I am the man that hath seen affliction by the rod of His wrath.” In chapters 1 and 2, Jeremiah wrote mainly as Jerusalem personified. Here he began to write as the voice of an individual sufferer. Yes, this was Jeremiah, but it certainly was not only him. He and many others had “seen affliction,” and they knew that it came as God’s discipline; “the rod of His wrath.”

“The sufferings of the people of Judah are described as though one man had experienced them. It is possible to interpret this chapter as a record of the feelings of Jeremiah himself, or as a personification in an otherwise unknown individual or the nation’s tragic sufferings.”

-G. Harrison

“Jeremiah’s personal lament is a reminder that suffering is always personal. When nations go through times of tragedy and tribulation, the greatest suffering always takes place at the individual level.”

-C. Ryken

“That which is most impressive in this song is the identification of the prophet with the people and with God. He recognized the necessity of the suffering, but suffered with the sufferers.”

-K. Morgan

“This seems to be the hardest part of our lot, that God should lead us into darkness: ‘He hath led me, and brought me into darkness.’ Yet dear brethren, that is, on the other hand, the sweetest thing about our trial; because, if the darkness be in the place where God has led us, it is best for us to be in the dark.”

-C.S. Spurgeon

Surely against me is He turned.” Jeremiah did not stay in this dark and desperate place, but he would not deny being there.
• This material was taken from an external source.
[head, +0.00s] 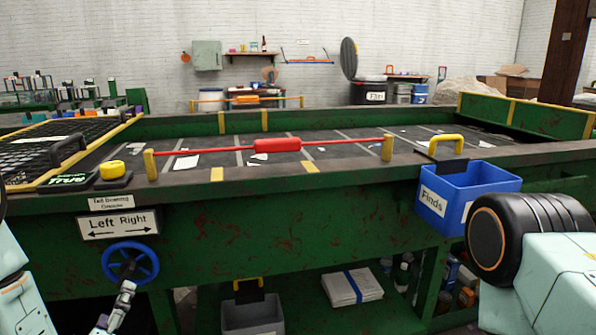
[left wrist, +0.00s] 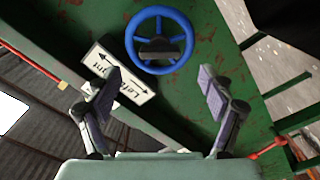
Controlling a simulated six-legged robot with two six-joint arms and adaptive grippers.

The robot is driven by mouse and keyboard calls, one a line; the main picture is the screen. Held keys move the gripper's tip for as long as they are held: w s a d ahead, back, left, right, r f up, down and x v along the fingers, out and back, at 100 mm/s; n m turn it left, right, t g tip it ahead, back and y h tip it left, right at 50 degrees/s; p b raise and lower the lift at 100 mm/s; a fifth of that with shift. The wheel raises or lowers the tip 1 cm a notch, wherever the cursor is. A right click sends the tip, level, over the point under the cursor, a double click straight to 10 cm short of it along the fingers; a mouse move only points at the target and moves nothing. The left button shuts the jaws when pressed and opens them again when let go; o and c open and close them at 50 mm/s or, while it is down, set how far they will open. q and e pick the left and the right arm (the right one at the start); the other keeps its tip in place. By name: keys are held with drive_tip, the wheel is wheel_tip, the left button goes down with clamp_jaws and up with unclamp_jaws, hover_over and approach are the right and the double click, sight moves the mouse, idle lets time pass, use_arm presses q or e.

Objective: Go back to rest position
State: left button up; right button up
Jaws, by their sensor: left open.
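My left gripper (head: 118,306) is low at the left in the head view, just below the blue handwheel (head: 130,262) on the green belt side. In the left wrist view, my left gripper (left wrist: 160,80) has its two fingers wide apart with nothing between them. The blue handwheel (left wrist: 160,40) shows beyond the fingertips and looks clear of them. My right arm shows at the lower right of the head view, but its gripper is not in view.
A Left/Right sign (head: 118,224) is above the handwheel. A blue Finds bin (head: 462,194) hangs on the belt's front, close to my right arm. A red bar (head: 275,146) crosses above the belt. A grey bin (head: 252,314) and white packet (head: 352,287) are below.

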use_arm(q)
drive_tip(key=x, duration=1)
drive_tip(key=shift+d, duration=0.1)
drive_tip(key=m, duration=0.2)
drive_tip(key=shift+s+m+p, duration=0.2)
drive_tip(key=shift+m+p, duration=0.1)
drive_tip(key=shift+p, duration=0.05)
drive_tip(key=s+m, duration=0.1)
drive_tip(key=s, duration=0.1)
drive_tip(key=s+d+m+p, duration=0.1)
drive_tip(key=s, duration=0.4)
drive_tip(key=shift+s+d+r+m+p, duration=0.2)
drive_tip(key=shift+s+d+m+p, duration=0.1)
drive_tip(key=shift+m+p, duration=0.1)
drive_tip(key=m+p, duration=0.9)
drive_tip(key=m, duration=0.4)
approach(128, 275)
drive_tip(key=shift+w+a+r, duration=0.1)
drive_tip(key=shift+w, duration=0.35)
Many times through the affliction he felt God to be his adversary, not his friend.

He has hedged me in: “This also may refer to the lines drawn round the city during the siege. But these and similar expressions in the following verses may be merely metaphorical, to point out their straitened, oppressed, and distressed state.” (Clarke)
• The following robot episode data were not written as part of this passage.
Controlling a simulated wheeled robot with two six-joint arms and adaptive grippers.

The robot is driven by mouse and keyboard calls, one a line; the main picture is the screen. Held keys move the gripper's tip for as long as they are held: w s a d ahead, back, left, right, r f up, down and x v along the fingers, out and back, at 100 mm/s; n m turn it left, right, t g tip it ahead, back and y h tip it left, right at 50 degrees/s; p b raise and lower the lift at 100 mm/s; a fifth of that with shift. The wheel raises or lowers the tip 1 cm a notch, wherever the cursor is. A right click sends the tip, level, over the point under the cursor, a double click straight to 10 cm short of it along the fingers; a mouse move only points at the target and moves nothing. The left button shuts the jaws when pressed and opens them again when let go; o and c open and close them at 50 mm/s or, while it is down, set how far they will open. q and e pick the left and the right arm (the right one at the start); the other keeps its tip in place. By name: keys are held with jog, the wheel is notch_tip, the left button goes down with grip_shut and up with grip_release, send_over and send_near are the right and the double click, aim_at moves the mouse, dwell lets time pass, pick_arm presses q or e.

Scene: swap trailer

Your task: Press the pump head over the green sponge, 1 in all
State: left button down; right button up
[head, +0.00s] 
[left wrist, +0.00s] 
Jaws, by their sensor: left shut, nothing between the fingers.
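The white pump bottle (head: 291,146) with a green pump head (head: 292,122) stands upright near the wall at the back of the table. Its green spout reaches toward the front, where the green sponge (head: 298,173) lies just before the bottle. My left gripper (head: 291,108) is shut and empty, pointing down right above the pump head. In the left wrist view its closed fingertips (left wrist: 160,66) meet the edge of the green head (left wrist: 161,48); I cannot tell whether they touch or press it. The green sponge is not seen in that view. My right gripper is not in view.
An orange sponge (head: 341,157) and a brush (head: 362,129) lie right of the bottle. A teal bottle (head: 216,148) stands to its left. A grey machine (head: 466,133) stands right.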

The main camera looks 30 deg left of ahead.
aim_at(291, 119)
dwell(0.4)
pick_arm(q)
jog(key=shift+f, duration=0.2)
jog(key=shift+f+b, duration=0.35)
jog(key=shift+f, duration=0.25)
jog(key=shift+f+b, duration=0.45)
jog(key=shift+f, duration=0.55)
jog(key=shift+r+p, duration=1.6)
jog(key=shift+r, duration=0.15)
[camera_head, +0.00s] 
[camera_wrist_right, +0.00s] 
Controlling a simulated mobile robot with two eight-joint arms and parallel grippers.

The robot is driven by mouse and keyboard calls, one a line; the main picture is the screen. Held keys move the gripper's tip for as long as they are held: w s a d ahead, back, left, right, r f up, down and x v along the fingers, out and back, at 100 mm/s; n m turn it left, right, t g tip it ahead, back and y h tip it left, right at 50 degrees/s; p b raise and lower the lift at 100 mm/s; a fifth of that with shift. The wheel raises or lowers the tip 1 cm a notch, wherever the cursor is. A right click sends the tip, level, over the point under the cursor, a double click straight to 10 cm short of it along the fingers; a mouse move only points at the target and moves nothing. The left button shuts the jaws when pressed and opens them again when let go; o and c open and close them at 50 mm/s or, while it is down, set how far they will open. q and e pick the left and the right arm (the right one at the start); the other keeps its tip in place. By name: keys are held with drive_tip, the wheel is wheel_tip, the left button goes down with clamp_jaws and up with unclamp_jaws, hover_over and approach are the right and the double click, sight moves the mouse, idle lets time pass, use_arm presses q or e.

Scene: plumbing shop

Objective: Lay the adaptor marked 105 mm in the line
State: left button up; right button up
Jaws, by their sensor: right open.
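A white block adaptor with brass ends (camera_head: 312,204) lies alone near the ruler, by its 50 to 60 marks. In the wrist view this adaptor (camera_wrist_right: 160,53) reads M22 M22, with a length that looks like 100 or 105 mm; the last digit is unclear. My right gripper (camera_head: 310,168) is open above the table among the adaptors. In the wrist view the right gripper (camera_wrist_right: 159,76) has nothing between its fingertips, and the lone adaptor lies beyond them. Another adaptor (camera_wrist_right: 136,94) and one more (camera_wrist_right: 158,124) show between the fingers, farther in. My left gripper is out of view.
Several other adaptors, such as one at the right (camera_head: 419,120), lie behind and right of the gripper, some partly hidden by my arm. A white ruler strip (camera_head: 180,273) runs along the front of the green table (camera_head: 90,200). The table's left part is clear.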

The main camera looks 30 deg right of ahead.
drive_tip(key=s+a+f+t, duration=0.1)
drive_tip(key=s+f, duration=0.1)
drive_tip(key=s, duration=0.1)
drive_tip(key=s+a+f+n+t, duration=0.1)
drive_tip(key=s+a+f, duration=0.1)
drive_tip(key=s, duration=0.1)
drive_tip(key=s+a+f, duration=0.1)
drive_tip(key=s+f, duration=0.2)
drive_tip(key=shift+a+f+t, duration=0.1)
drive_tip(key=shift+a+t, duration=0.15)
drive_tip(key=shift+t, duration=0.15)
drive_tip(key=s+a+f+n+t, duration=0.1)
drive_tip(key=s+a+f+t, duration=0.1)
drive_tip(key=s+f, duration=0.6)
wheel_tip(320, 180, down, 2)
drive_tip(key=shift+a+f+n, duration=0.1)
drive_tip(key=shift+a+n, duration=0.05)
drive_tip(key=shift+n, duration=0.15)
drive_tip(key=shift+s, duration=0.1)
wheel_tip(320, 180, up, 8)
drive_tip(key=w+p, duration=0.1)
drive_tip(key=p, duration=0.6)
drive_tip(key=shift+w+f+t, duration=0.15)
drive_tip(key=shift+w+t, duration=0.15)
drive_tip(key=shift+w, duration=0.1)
“The walling-up of prisoners within confined spaces so that they died very quickly was a form of torture made popular by the Assyrians.”

-M Hanson

“As the convict sometimes drags about his chain, and has a ball at his foot, so the prophet felt as if God had clogged him with a heavy chain, so that he could not move because of its terrible weight.”

-C.S. Spurgeon

“He shutteth out my prayer.” When things are right with our relationship with God He is our refuge and defense in affliction. In their depths of affliction, this was not the experience of Jeremiah and the people of Judah. They were surrounded, hedged, and blocked, “with hewn stone.”

“He was unto me as a bear lying in wait.” Using the eloquence that misery sometimes brings, Jeremiah described all the ways that they felt God opposed and even attacked them.

· God was the like the bear and the lion waiting for a surprise attack.

· God was like the archer who bent His bow and was directed at the target.

· God was like mocker who led the taunting song against His people.

· God was like the judge, giving a cup of judgment and wormwood for the condemned to drink.

· God was the brute, breaking my teeth with gravel.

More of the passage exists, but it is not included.